Jean-Jacques Tu les interprètes quand même un peu, parce que moi je n’en ai pas vu beaucoup comme ça !
Laurent Non si on a dans l’esprit le réalisme. Mais qu’est-ce que c’est le réalisme ? Est-ce que c’est de reproduire directement un mec qui ressemble à un zombie, ou est-ce que c’est de faire un mec vivant ?
Jean-Jacques Tu disais que tu reproduisais ce que tu avais vu. Moi je ne les ai jamais vus ces gens-là.
Laurent Bon alors je me suis mal exprimé. C’est ce que j’ai vu chez les gens.
Jean-Jacques Tu retiens les traits de caractère.

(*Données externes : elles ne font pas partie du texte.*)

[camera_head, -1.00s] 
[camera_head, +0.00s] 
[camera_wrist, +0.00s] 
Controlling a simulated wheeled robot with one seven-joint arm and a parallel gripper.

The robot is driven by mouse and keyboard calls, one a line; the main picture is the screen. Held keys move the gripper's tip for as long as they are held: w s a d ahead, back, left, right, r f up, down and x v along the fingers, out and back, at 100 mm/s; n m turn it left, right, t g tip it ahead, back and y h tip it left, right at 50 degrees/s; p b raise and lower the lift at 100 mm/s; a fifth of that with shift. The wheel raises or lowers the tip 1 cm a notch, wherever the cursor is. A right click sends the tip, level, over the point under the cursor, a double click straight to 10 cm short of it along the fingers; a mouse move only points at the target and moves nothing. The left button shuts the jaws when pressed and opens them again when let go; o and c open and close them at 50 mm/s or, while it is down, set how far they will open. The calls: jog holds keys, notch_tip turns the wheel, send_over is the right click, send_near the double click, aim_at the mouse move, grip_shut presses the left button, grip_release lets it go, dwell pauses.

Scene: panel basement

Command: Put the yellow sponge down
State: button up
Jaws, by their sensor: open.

Laurent La bouille, elle a telle forme parce que ça exprime telle ou telle chose, je ne dirais pas « sentiment » mais …
Jean-Jacques … souvent, quand on regarde des gens qu’on ne connaît pas, dans la rue, on voit le visage, on imagine comment ils peuvent être. Quand on voit tes tableaux, j’ai l’impression que ce sont des caractères que tu montres. Ça va au-delà d’un portrait. C’est une personnalité que tu montres.
Laurent La manière de les faire comme ça, ça évite d’aller tout droit sur le psychologisme. C’est presque de l’ordre de la caricature. Des gens me parlent de BD, moi je dis non.

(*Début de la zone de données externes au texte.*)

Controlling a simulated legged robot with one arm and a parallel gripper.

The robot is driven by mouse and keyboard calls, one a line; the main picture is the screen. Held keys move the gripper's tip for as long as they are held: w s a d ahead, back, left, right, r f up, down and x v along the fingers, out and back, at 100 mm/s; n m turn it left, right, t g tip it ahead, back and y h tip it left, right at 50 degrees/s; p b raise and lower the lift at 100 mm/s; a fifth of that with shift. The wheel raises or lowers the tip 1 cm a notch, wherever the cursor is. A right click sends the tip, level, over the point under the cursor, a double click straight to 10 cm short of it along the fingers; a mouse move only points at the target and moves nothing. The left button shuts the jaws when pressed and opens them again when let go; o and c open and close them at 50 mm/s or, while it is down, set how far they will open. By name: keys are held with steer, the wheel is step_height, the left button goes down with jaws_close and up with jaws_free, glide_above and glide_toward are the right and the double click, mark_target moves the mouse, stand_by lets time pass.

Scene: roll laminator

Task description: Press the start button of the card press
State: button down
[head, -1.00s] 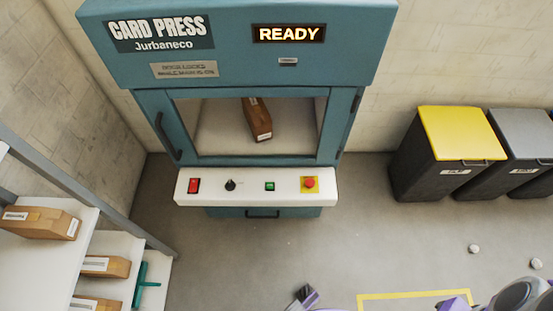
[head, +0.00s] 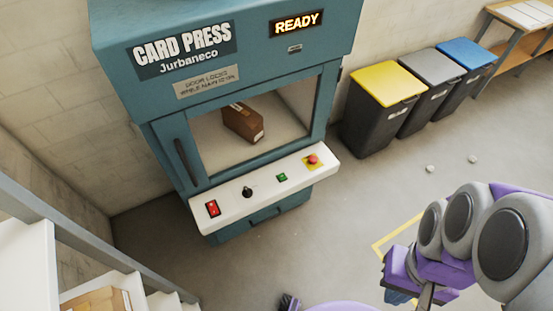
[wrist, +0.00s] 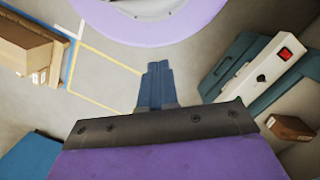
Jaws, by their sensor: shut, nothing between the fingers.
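The teal card press (head: 165,105) stands against the wall with its display (head: 297,23) reading READY. Its white control panel (head: 230,210) carries a red rocker switch (head: 212,208), a black knob (head: 247,192), a green button (head: 282,177) and a red mushroom button (head: 312,160) on yellow. A brown box (head: 243,123) sits behind the closed window. My gripper (wrist: 158,66) is shut and empty, apart from the press.
Bins with yellow (head: 385,83), grey (head: 435,67) and blue (head: 465,54) lids stand right of the press. Shelving (head: 28,265) with a box is at lower left. The floor before the press is clear.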

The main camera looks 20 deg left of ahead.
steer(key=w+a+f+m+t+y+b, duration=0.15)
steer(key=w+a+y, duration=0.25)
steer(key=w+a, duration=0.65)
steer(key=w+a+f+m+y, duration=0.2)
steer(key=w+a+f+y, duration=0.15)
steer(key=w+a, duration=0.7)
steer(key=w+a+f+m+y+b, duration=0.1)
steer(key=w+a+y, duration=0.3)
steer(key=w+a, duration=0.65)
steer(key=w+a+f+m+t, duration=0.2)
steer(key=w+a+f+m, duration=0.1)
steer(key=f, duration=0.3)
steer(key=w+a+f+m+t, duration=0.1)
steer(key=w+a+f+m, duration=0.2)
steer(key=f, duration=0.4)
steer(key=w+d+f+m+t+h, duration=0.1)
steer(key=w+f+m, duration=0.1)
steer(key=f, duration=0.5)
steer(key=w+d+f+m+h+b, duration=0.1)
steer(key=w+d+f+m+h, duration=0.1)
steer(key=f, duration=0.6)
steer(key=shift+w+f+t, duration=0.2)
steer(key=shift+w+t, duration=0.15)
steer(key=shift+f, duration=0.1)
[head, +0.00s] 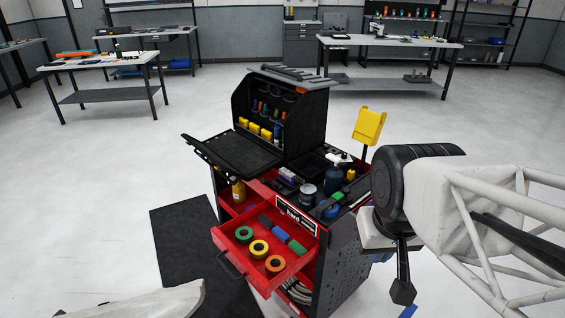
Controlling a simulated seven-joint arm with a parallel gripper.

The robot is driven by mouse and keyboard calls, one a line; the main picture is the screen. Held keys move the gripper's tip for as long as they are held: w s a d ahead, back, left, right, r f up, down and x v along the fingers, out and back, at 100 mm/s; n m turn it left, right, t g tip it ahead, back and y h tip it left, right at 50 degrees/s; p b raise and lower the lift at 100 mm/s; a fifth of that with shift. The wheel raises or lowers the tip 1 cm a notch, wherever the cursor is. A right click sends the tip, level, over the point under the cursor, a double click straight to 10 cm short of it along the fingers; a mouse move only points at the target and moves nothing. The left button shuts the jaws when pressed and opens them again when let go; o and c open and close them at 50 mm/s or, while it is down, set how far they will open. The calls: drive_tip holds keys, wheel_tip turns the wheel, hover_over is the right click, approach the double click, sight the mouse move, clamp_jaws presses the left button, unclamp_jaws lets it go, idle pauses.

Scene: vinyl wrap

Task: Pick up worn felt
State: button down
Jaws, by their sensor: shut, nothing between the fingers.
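The open red drawer (243,258) of the tool cart holds several small items. Near its back lie a dark flat piece (265,221), a blue block (281,235) and a blue-green block (297,247). I cannot tell which item, if any, is the worn felt. My gripper (403,292) hangs at the right of the cart, pointing down, shut and empty. It is apart from the drawer and its contents. A small blue thing (408,311) shows just below it, cut by the bottom edge.
Green, yellow and orange tape rolls (259,249) lie in the drawer. The cart top carries bottles, a jar (306,193), and an open black case (282,115). A yellow holder (369,125) stands on a post near my arm. A dark mat (185,240) lies left; open floor surrounds the cart.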

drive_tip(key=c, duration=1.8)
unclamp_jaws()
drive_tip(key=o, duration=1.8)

Jean-Jacques Pourquoi ce n’est pas de la BD ?
Laurent Sur le plan esthétique ce n’en est pas. La BD, c’est le trait. Là, il n’y a pas de trait, c’est comme l’aquarelle. Tu mets le rouge à côté du brun et le trait est fait.

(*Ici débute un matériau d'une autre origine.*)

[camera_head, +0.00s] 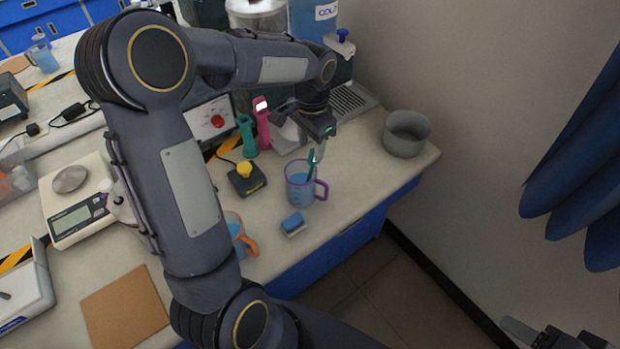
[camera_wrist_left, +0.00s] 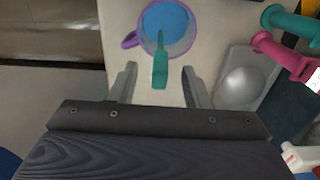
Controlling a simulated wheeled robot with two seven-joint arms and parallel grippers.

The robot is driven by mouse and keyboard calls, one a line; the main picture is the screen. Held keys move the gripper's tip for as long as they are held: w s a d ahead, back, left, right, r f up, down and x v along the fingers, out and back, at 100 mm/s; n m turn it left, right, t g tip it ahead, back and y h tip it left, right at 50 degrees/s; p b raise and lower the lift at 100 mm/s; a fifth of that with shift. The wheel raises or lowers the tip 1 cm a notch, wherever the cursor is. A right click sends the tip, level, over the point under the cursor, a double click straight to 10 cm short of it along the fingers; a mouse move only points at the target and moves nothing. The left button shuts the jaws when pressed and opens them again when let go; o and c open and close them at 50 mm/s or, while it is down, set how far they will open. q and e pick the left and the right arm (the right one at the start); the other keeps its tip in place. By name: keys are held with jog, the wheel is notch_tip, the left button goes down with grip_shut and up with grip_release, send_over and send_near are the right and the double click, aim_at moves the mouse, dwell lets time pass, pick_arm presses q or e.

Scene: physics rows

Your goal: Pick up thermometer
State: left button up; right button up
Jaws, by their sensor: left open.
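A teal stick-like thing, which looks like the thermometer (camera_head: 311,162), stands in a clear mug (camera_head: 299,190) with a purple rim and handle and blue liquid. The thermometer (camera_wrist_left: 160,68) and mug (camera_wrist_left: 166,24) also show in the left wrist view. My left gripper (camera_head: 318,152) is open just above the mug. In the wrist view its two fingers stand on either side of the thermometer's top, with gaps on both sides. The thermometer's lower end is hidden in the mug. My right gripper (camera_head: 540,333) is partly in view at the bottom right, away from the bench; its jaws are unclear.
A blue block (camera_head: 293,223) lies before the mug, near the bench edge. A grey pot (camera_head: 406,132) stands right. Pink (camera_head: 262,124) and teal (camera_head: 246,135) upright tools and a yellow-knobbed box (camera_head: 246,178) stand left. An orange-handled mug (camera_head: 240,235) is partly behind my left arm.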

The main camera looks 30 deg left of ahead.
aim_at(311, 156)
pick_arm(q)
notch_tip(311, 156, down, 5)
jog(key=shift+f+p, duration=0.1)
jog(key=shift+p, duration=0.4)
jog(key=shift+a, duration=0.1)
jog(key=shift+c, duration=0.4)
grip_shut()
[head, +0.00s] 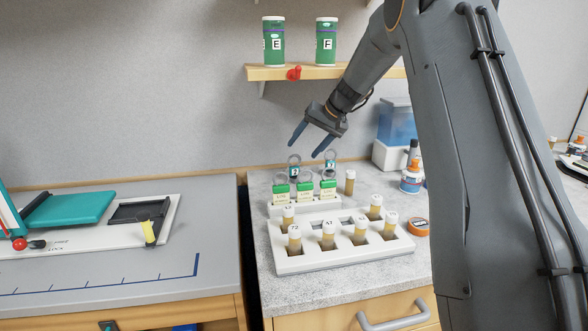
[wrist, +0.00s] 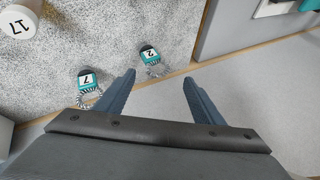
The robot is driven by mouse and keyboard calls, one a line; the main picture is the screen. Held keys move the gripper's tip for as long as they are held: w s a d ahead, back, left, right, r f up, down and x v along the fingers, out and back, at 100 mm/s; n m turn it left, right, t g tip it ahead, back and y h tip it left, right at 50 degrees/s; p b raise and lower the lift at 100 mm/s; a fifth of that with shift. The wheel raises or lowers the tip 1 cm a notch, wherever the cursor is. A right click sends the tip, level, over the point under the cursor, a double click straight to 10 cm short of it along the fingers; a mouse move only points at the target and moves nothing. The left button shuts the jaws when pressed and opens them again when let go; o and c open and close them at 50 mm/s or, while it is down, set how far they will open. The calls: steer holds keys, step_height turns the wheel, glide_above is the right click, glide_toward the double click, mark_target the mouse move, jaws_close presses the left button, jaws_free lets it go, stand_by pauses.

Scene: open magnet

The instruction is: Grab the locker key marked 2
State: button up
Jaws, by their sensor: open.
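The key marked 2 has a teal tag with a white label and a ring; in the wrist view the tag (wrist: 149,53) lies just beyond my open fingertips, roughly between their lines and nearer the left finger. In the head view I take it to be the left teal tag (head: 294,170), its number too small to read surely. The similar key marked 7 (wrist: 87,80) is left of my left finger in the wrist view; it seems to be the right teal tag (head: 331,164) in the head view. My gripper (head: 303,151) is open and empty, above and near the tags; its fingers (wrist: 158,82) touch neither.
A vial rack (head: 300,263) is in front. A shelf (head: 270,73) with two green cans is above.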

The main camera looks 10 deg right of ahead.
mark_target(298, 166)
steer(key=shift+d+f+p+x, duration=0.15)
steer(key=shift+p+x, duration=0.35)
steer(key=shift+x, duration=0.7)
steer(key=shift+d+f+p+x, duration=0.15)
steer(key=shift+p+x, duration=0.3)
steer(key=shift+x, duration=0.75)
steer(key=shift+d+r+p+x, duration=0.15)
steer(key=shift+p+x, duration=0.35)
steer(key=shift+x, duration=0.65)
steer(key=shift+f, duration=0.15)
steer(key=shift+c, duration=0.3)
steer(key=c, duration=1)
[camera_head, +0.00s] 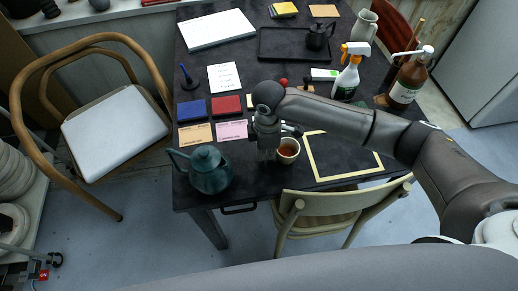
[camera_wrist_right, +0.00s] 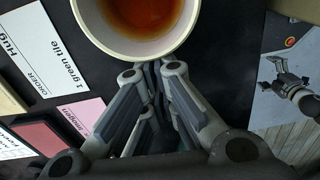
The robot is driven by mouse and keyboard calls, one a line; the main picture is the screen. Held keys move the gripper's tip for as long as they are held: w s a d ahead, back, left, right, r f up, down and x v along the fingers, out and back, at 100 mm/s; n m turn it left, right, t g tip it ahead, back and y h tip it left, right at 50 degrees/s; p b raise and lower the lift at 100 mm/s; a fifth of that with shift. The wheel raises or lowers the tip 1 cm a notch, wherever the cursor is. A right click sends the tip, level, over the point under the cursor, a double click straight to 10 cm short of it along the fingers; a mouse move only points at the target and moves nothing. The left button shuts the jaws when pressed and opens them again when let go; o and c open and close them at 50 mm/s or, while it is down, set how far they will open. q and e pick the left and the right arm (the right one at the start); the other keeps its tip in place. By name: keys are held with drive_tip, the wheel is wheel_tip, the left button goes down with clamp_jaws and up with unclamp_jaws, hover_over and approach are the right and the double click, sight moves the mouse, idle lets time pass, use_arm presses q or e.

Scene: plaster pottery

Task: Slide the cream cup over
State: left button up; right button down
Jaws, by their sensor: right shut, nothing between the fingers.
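The cream cup (camera_head: 287,157) stands upright on the dark table near its front edge and holds a brown liquid. In the right wrist view the cup (camera_wrist_right: 177,48) fills the top middle. My right gripper (camera_head: 269,158) is low beside the cup's left side, shut and empty. In the wrist view its fingertips (camera_wrist_right: 148,68) come close to the cup wall; I cannot tell whether they touch. My left gripper (camera_wrist_right: 284,72) appears small at the right of the wrist view; its jaws are too small to judge. A cream-outlined rectangle (camera_head: 309,157) lies right of the cup.
A teal teapot (camera_head: 209,171) stands left at the table's front edge. Several cards, a red box (camera_head: 226,106) and a blue box (camera_head: 192,111) lie behind it. A spray bottle (camera_head: 347,79) and a brown bottle (camera_head: 408,82) stand at back right. A chair (camera_head: 327,202) is tucked in front.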

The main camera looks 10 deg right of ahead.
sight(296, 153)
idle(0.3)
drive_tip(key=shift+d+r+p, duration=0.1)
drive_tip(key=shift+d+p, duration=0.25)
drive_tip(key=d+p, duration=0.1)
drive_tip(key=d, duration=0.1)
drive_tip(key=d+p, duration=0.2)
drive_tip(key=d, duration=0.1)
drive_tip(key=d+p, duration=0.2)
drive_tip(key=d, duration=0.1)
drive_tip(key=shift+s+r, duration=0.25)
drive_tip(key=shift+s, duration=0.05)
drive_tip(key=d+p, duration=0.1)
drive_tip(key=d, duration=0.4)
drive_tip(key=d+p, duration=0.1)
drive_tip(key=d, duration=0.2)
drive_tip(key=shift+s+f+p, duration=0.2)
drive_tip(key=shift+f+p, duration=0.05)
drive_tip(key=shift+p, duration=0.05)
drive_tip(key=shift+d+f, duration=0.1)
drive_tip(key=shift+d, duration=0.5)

Marc Il y a une « stylisation » du visage, non ?
Laurent Oui, mais c’est aussi pour donner le … je ne sais pas comment dire ça. Ça joue entre l’équilibre et le déséquilibre parfois, et pour parler des gueules, c’est entre le sérieux et le rire. Le rire, c’est pour attraper les gens, un peu. Les gens se font attraper, ils rigolent mais après ils rient un peu jaune.
Jean-Jacques Tu ris mais en même temps tu peux te reconnaître dans ces personnages et tu ris moins.
Laurent Parce que ça part de situations qui sont dans la vie commune, le quotidien. Le barbecue, le couple cul et chemise. Les titres sont un prolongement du tableau. Cul et chemise c’est un jeu de mots, mais ils sont cul et chemise tous les deux et chacun.
Jean-Jacques Là c’est le barbecue, tu l’as fait comment ?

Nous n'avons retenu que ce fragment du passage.